Phil Lesh (listen, I could Google and find out what his role in the Grateful Dead was, but the truth is, I don’t know. And I’ll forget as soon as I Google it. He was one of the originals.) played Summerstage in Central Park. Daniel bought tickets before we even moved, and it was the first show we went to in NYC. I wasn’t expecting much. I geared up for a night of fending off powdered stimulants, stinky armpits, and echoey acoustics.

But it turned out to be the night I finally got it. It was small. Out of the stadium, the music sounded great. The songs sounded like poems.

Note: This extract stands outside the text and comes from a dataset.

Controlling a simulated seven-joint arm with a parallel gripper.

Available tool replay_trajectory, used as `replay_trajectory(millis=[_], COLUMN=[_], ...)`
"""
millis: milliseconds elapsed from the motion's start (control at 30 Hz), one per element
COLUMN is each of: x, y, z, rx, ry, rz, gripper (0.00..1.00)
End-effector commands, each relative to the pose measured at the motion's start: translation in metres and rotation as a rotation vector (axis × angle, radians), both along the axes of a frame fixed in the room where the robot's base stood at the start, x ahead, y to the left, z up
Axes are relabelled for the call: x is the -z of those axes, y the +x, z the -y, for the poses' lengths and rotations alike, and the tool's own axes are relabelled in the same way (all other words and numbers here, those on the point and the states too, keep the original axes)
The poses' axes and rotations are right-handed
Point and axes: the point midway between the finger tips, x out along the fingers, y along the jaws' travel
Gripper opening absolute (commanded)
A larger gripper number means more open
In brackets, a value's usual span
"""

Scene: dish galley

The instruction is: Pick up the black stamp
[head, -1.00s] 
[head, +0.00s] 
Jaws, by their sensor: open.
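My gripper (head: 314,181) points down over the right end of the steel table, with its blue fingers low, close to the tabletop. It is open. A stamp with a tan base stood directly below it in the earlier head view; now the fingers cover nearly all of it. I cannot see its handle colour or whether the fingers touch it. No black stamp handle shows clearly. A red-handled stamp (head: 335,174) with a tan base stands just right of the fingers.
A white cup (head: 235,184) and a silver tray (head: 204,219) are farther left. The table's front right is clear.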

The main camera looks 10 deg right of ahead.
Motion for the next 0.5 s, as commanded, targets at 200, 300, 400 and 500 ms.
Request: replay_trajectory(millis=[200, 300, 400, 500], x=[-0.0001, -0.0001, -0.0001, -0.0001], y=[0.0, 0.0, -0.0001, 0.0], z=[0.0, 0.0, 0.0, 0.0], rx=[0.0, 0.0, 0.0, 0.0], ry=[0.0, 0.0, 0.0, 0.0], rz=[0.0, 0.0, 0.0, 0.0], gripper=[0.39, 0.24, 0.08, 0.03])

Most people are surprised to learn that Daniel is actually a shy introvert, because he is uncommonly good at making small talk and befriending strangers. We made friends with finance guys, and a pregnant young couple, and an older gay couple, and yeah, some young smelly people too. Between songs, Daniel chattered and proudly told everyone to, “Meet my wife! She’s a genius!” 

That night, Daniel’s face was joyful. It was the first time I’d seen him truly happy since we moved. He hollered the lyrics until I was sure his voice would go hoarse. When Phil Lesh made his case for organ donation (this happens at every show, I’ve learned) Daniel shouted that he became an organ donor because of Phil Lesh. I didn’t know that! I married the man and I did not know that.

Watching Daniel at that show, I finally got it. I can’t say I reach for The Grateful Dead records myself, but I finally get it in a way I didn’t before.